● **Exercise aim**:
Go through the listing below and gather every line with the word "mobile".

── Data for processing ──

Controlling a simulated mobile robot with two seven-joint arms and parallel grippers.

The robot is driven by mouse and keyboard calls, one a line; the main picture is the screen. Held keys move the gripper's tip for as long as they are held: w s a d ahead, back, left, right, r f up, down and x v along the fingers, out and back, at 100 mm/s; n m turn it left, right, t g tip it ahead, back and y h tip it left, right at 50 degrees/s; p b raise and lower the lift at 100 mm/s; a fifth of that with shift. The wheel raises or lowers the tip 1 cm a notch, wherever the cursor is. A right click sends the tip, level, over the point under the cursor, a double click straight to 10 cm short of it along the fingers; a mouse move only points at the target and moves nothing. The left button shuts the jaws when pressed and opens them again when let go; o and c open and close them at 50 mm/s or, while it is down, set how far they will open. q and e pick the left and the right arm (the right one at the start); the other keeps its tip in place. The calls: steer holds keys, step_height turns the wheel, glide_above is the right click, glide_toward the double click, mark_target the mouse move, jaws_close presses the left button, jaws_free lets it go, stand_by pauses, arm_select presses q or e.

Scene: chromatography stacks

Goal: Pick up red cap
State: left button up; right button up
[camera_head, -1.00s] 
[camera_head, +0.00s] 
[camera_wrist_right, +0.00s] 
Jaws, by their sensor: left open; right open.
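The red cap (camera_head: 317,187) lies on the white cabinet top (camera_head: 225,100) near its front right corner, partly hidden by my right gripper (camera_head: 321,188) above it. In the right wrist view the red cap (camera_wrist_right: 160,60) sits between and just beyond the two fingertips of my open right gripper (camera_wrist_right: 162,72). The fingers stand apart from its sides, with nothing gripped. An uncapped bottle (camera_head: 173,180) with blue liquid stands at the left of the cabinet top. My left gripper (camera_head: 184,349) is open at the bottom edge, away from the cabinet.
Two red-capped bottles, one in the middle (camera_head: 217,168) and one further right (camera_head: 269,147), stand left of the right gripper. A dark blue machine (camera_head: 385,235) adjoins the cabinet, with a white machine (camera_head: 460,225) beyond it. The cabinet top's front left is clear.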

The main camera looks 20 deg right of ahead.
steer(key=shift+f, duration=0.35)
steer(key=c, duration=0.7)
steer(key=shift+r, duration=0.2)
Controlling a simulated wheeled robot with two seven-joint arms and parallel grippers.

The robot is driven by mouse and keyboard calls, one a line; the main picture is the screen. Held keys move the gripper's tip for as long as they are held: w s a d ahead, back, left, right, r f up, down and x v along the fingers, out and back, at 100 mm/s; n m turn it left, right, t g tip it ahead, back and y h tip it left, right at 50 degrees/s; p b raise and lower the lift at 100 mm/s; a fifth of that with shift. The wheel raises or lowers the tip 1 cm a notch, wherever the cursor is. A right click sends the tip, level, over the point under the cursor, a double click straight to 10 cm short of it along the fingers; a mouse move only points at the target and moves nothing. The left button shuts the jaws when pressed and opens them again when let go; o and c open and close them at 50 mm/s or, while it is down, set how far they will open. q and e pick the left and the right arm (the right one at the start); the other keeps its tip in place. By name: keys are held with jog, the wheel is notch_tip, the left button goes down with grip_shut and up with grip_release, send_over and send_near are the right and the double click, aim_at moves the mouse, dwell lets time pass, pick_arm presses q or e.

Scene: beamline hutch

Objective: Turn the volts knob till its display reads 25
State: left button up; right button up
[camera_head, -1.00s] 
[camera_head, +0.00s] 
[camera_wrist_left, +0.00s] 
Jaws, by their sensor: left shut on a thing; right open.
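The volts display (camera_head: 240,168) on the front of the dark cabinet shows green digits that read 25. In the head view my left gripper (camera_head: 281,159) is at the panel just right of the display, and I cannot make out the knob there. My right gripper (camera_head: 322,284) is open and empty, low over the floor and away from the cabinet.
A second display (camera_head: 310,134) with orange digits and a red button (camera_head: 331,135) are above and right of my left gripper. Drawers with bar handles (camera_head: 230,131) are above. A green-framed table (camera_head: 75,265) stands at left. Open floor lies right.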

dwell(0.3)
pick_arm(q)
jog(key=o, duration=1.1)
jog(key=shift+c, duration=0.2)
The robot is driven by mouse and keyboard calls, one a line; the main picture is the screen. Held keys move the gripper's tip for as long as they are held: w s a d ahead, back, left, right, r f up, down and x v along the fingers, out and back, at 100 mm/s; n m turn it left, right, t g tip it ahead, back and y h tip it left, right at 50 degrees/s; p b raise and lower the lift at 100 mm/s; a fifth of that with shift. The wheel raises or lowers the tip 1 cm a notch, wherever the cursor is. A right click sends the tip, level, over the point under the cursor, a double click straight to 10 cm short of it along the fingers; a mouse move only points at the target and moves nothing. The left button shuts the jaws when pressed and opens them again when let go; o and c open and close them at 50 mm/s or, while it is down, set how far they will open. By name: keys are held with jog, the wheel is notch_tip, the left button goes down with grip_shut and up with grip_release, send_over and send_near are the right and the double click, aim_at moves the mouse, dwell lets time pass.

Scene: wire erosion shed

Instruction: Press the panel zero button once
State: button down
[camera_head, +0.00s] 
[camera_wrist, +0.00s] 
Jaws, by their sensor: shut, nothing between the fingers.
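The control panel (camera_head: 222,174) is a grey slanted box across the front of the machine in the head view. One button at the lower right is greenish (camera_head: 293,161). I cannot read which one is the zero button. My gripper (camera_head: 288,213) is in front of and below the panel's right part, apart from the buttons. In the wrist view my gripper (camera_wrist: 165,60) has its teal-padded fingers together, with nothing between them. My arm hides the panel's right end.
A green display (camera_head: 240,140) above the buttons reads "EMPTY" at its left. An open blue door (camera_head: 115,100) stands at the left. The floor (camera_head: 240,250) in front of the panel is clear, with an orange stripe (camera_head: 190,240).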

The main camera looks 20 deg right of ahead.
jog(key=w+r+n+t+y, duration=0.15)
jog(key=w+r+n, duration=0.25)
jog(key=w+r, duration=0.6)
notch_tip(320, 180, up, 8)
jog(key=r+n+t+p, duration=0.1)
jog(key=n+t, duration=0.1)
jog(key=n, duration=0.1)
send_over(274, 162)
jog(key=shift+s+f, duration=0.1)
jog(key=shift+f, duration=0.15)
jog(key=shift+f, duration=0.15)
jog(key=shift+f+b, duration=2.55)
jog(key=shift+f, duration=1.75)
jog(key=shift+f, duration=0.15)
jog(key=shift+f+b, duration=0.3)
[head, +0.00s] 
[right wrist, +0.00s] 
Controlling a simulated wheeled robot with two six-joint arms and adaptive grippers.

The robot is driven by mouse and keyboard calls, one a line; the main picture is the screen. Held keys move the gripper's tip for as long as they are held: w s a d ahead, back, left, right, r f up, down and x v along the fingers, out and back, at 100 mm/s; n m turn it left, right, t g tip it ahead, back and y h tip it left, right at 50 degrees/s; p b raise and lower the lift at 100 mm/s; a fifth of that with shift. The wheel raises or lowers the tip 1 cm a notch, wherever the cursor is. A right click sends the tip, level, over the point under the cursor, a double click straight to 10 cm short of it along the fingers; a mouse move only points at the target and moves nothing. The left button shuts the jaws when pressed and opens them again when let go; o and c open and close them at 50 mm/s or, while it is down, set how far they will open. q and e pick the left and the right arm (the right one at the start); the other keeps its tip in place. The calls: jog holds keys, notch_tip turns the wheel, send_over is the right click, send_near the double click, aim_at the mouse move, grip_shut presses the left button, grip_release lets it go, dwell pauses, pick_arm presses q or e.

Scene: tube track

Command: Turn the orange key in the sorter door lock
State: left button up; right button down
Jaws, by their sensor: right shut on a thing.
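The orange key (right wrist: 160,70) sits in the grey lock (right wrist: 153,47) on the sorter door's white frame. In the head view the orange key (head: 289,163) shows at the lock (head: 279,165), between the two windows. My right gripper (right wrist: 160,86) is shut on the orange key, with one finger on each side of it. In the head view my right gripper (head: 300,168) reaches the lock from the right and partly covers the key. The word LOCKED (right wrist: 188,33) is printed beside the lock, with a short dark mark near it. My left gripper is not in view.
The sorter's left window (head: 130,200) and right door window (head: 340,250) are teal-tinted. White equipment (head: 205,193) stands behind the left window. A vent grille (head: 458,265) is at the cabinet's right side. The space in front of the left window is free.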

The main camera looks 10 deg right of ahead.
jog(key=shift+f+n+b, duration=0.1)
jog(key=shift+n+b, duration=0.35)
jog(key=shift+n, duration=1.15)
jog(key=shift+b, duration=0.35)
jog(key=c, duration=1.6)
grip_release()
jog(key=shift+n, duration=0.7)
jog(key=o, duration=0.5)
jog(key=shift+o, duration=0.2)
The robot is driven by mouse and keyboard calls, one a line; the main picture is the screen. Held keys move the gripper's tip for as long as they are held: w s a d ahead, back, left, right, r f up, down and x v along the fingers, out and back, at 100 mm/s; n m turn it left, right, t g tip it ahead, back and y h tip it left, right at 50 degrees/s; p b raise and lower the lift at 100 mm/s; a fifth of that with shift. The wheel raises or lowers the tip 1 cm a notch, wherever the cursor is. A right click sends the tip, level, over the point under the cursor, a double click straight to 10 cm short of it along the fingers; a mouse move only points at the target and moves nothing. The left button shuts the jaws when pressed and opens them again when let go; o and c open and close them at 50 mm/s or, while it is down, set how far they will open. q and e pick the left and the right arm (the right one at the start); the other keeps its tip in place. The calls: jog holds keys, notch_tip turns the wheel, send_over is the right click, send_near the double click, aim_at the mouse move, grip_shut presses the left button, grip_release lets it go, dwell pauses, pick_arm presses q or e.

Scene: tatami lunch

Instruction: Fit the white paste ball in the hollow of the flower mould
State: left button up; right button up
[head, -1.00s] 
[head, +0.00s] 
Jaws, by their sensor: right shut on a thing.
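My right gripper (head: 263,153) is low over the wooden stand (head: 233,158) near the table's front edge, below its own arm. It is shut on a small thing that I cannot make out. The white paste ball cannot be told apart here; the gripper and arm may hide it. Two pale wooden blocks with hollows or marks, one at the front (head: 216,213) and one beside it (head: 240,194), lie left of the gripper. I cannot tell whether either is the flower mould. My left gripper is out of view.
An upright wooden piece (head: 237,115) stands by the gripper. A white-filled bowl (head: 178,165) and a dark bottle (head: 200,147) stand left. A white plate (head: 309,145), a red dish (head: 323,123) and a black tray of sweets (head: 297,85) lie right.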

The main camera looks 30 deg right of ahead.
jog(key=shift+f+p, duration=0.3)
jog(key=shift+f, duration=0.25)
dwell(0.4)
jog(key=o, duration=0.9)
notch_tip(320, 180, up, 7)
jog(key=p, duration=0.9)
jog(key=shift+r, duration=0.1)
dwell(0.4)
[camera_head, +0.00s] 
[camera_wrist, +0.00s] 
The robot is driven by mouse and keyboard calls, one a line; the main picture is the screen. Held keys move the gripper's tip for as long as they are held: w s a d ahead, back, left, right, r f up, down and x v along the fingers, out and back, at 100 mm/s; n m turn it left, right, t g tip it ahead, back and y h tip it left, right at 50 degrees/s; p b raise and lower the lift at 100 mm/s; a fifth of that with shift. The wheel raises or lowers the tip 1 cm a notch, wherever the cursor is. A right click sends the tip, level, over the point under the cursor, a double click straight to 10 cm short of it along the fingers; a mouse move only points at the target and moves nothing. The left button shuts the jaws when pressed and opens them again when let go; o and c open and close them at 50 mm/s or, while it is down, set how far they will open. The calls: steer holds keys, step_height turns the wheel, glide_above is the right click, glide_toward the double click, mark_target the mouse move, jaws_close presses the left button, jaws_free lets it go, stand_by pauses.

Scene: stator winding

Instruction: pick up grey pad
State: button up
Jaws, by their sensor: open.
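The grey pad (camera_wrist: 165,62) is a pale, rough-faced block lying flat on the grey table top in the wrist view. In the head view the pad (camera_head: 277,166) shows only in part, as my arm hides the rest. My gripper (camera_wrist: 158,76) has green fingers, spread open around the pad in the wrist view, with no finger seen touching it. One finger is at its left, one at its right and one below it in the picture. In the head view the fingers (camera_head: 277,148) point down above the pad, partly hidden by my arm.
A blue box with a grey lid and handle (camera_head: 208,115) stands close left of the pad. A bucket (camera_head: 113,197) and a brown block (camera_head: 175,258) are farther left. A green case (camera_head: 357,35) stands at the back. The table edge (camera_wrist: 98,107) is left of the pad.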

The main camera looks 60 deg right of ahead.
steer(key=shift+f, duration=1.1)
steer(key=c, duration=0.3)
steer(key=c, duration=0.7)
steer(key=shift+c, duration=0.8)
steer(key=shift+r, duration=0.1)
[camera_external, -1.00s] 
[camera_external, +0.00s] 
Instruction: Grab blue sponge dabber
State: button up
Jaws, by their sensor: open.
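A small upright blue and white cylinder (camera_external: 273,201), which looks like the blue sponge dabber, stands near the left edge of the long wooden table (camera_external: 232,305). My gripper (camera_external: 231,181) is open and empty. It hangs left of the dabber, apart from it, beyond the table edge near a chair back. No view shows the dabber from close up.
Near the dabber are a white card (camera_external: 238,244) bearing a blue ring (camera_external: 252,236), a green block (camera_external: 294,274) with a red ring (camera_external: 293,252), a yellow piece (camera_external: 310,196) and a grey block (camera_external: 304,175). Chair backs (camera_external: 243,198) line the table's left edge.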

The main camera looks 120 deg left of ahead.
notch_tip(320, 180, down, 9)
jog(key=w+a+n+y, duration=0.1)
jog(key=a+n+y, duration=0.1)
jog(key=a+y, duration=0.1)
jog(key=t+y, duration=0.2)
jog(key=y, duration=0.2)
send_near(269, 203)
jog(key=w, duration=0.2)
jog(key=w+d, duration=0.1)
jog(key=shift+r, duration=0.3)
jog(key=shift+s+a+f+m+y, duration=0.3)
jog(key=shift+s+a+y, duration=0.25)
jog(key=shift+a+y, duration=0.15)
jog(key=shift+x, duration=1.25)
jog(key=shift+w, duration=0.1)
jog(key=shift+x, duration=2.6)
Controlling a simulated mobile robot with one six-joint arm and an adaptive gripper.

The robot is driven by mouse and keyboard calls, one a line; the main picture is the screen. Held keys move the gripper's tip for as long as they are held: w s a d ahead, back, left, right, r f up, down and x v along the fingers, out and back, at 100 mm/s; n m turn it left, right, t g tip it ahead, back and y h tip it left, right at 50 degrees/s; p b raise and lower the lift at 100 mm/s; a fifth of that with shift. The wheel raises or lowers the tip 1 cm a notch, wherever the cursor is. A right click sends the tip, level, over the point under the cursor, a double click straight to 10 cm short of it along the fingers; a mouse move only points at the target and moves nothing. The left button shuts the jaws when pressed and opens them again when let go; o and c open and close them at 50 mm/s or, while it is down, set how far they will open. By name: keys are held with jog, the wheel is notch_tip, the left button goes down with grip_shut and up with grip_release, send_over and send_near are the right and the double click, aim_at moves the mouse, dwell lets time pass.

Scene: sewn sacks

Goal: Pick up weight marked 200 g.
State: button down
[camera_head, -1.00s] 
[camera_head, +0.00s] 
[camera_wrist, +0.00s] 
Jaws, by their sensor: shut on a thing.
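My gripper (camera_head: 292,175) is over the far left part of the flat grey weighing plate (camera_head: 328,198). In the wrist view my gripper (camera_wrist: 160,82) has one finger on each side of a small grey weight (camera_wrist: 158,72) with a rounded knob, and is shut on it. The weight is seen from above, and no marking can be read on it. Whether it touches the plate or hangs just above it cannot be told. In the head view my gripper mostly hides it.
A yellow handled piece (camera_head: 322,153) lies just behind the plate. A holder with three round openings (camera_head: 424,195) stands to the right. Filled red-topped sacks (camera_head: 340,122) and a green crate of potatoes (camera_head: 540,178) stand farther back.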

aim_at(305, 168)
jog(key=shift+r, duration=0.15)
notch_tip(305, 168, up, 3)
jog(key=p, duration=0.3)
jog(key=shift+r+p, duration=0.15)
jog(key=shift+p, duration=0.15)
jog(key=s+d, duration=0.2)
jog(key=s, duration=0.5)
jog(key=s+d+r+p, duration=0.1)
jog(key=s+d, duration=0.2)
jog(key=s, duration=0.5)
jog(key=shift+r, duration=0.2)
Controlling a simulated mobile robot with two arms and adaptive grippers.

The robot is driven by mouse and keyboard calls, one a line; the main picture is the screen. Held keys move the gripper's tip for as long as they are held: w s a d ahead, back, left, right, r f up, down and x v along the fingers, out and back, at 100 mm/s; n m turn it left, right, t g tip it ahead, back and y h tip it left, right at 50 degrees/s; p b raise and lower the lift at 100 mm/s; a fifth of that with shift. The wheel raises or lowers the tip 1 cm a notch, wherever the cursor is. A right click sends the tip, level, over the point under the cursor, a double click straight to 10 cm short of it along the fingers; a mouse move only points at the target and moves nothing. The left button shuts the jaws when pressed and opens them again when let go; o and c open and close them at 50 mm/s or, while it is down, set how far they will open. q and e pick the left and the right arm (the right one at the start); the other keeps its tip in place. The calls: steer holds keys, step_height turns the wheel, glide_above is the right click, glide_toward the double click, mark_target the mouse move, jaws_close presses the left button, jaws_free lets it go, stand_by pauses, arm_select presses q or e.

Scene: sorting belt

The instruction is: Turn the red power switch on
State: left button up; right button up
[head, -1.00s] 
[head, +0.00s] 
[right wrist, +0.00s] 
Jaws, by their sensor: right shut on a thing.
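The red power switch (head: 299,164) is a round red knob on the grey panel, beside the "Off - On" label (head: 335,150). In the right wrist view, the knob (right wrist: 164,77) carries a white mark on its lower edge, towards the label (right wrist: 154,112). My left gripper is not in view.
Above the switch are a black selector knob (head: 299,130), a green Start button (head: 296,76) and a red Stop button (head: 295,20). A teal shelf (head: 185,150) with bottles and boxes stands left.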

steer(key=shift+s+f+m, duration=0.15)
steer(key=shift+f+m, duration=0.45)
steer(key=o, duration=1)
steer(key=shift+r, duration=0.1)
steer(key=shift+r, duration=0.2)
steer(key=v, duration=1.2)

───

● **Answer to this task**:
Controlling a simulated mobile robot with two seven-joint arms and parallel grippers.
Controlling a simulated mobile robot with one six-joint arm and an adaptive gripper.
Controlling a simulated mobile robot with two arms and adaptive grippers.

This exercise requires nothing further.